Sereda’s evidence, as paraphrased by the judge, suggested that there were “advantages of living in an encampment over a shelter.” She listed that “couples or ’survival partners’ can remain together.” She told the court there are insufficient shelter options for couples, wrote Valente.

Sereda also said shelter stays were unpredictable and precarious, and often have “abstinence-based policies that refuse to adopt a harm reduction approach,” meaning they will not allow drug addicts to use on the property or stay when high or under the influence of substances.

Additionally, she cited that many shelters are for overnight, requiring individuals to leave and enter each day with “nowhere to rest and decompress,” and that they can be traumatizing for those with a “history of trauma or use” due to the “congregate setting of strangers.”

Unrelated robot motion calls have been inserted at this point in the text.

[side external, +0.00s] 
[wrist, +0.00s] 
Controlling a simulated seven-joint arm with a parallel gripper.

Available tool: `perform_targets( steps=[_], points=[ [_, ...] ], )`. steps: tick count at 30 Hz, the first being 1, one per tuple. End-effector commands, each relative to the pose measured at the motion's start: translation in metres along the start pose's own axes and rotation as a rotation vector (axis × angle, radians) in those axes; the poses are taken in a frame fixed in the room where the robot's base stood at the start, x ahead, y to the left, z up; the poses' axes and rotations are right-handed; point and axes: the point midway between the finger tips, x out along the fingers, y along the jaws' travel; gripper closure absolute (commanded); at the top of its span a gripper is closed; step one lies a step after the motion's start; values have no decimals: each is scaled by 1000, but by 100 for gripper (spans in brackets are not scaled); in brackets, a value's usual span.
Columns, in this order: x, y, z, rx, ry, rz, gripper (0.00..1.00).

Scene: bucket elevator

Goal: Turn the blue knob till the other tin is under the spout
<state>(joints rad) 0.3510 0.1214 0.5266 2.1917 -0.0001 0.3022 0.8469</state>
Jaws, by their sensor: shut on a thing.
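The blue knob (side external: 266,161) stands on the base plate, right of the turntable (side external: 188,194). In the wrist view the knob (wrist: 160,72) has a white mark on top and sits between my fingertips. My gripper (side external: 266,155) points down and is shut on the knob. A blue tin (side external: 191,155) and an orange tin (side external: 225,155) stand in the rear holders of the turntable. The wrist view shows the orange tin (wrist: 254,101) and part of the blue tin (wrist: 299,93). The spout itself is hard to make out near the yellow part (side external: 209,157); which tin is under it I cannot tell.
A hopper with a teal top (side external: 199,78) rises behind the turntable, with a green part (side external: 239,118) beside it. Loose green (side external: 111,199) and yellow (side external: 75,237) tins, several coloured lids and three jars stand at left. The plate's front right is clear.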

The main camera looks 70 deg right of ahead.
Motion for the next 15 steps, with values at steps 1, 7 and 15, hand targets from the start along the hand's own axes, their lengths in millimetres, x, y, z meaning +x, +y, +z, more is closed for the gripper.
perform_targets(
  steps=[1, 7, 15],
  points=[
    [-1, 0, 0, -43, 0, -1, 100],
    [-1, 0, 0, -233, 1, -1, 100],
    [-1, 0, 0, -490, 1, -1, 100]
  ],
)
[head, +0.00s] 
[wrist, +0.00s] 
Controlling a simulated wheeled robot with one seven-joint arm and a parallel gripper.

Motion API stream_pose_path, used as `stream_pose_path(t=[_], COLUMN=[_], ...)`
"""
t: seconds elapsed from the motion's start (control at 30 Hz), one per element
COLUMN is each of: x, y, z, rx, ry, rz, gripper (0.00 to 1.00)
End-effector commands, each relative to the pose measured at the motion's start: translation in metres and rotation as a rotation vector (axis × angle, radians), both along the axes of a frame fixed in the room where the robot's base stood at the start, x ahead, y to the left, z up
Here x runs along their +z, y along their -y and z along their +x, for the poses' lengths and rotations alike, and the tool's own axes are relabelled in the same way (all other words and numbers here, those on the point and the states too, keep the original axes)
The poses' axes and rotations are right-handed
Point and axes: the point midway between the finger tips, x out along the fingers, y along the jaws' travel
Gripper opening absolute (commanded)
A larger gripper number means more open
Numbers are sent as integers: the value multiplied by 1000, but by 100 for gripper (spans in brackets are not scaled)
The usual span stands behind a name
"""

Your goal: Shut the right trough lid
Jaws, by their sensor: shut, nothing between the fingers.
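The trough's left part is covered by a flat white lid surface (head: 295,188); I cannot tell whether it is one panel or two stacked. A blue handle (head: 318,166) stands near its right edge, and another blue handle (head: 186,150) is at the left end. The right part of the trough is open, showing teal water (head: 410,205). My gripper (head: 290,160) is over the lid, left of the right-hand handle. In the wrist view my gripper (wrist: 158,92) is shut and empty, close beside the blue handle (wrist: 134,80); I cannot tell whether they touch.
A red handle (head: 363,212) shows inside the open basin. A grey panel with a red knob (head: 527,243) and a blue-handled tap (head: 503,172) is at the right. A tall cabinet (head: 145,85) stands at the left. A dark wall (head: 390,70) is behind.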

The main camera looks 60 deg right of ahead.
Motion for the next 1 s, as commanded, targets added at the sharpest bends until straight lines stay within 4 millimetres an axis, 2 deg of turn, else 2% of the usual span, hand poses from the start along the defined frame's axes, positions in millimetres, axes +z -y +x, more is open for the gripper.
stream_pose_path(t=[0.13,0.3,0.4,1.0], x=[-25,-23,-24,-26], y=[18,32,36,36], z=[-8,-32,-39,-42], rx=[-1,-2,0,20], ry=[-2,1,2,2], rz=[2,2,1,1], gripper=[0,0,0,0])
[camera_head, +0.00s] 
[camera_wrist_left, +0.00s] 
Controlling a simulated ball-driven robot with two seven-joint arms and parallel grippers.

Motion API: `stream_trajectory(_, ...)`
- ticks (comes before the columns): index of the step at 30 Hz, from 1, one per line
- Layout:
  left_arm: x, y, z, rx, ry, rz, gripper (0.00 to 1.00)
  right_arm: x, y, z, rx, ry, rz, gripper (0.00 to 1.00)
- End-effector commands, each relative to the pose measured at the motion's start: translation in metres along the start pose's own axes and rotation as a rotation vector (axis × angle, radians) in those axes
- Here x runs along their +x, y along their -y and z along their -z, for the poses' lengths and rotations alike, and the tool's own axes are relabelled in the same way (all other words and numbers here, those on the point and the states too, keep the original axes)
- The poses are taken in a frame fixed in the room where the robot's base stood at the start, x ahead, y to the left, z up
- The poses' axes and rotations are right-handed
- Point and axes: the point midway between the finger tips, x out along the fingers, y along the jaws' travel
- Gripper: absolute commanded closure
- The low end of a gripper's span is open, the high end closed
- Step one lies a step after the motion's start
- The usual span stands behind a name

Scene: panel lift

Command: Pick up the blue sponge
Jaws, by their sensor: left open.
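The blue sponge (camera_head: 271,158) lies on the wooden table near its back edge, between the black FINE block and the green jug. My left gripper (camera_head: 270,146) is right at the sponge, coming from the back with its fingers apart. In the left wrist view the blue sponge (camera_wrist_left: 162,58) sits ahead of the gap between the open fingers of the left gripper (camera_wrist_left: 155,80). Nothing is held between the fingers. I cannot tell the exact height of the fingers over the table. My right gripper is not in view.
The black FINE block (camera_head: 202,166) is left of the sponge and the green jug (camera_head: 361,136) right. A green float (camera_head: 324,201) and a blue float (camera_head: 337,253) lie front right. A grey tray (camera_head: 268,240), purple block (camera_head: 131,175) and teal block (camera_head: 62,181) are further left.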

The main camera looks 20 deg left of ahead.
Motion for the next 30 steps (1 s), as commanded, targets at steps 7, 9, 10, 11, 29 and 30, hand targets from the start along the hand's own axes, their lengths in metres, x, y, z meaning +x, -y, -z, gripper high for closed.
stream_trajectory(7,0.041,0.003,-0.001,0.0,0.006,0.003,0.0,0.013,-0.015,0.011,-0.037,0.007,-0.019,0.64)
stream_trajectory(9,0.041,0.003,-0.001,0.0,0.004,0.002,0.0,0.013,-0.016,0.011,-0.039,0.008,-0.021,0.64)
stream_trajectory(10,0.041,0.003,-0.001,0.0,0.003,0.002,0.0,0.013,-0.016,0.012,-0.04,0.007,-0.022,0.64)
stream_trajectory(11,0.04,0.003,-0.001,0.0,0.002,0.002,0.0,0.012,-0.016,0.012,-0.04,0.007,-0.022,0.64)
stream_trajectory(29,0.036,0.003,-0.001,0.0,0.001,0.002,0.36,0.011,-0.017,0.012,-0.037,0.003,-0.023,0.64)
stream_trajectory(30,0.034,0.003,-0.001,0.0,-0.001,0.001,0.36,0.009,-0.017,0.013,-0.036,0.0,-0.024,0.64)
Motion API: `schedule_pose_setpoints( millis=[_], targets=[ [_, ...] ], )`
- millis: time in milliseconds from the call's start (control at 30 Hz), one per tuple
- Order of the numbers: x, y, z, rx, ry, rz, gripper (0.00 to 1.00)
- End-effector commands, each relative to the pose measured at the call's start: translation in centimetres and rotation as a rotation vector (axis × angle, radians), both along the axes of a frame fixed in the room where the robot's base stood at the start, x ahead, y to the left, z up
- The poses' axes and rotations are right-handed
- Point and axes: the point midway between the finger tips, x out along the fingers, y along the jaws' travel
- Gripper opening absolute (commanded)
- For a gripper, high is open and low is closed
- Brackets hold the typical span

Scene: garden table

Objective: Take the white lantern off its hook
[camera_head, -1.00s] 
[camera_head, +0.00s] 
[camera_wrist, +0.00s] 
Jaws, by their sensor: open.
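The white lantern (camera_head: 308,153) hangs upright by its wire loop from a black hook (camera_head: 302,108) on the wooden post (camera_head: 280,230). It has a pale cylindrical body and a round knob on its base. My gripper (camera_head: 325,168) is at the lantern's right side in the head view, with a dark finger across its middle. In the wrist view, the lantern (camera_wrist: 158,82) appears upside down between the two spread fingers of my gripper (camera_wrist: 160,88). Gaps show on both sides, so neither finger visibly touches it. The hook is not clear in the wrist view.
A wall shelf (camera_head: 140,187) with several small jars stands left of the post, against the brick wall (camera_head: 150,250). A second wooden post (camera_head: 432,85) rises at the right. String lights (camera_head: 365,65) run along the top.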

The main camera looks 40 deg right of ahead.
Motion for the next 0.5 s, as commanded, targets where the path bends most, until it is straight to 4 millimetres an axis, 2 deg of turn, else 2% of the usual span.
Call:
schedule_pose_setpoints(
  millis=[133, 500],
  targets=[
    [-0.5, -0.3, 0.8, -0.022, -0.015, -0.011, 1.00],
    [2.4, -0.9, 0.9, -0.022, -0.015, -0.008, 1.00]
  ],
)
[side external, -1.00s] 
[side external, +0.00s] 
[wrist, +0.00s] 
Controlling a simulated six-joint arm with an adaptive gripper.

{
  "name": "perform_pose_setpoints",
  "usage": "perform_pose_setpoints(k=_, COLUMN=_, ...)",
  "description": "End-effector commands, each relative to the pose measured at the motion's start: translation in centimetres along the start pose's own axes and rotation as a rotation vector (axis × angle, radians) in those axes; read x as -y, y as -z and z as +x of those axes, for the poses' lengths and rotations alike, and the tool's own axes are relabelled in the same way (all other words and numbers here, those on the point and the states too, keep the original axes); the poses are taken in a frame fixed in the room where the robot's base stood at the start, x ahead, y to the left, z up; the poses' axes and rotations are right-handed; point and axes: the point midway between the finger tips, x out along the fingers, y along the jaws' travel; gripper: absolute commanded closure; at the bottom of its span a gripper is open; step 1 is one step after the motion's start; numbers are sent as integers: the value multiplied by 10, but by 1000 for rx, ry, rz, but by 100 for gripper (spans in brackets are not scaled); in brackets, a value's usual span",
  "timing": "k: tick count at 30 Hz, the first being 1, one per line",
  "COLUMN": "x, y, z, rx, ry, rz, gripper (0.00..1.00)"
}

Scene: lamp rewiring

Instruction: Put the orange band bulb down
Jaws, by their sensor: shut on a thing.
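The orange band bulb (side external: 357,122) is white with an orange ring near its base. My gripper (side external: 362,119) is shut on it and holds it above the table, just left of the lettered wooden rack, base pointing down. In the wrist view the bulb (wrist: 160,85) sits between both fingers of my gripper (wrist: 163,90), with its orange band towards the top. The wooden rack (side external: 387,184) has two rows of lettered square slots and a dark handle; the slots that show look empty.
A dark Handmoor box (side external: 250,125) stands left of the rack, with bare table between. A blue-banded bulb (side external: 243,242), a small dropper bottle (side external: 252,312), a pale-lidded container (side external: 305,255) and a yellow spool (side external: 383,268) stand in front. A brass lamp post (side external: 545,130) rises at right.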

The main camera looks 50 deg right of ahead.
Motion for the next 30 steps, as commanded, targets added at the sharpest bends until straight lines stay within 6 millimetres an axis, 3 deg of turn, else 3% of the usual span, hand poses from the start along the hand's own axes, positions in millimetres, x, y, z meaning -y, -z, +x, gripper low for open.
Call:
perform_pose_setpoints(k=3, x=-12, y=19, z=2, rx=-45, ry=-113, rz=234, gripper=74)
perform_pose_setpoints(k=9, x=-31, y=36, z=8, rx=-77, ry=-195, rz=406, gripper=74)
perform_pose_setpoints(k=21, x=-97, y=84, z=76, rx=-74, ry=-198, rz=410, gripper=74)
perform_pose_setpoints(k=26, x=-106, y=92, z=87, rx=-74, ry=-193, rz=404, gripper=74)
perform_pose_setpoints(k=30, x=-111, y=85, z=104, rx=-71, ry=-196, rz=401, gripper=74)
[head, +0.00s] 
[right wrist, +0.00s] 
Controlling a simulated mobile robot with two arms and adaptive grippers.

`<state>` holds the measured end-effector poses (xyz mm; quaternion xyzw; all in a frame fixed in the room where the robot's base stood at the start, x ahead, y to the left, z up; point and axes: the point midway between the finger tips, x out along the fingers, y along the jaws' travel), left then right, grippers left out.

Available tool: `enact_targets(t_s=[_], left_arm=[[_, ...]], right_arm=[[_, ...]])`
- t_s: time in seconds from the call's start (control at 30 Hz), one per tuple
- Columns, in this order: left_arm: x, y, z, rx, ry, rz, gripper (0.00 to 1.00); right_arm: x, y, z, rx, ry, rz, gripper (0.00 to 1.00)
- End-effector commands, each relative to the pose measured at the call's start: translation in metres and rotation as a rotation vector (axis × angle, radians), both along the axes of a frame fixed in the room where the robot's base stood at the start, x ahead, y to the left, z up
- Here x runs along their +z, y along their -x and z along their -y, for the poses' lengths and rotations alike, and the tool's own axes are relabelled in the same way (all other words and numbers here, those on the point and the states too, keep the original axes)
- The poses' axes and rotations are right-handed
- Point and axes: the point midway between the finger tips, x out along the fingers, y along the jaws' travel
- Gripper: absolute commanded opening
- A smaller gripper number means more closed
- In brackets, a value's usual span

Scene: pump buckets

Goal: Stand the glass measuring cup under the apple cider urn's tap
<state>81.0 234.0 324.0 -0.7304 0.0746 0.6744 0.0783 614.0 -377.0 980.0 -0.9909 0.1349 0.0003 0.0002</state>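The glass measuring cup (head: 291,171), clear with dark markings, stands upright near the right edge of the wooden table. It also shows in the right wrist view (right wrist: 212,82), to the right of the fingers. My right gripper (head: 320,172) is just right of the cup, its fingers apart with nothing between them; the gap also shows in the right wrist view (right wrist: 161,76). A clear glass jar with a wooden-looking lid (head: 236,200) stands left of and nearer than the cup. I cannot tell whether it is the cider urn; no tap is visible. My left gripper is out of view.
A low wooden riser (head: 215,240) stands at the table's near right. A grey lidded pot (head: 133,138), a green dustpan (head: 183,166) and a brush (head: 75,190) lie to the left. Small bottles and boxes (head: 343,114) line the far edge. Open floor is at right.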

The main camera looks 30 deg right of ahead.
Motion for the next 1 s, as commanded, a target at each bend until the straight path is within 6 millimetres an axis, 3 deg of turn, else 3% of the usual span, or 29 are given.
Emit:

“If the available spaces are impractical for homeless individuals, either because the shelters do not accommodate couples, are unable to provide required services, impose rules that cannot be followed due to addictions, or cannot accommodate mental or physical disability, they are not low barrier and accessible to the individuals they are meant to serve,” the judge wrote.

Valente also ruled that the “right to shelter” didn’t just mean overnight, and the encampment was not taking up recreation space or in a park, so it did not affect the rights of other residents of the Waterloo region.

The Region of Waterloo issued a statement on Jan. 27 following the judge’s ruling. Regional Chair Karen Redman said the region “will consider next steps and the impacts of this decision.”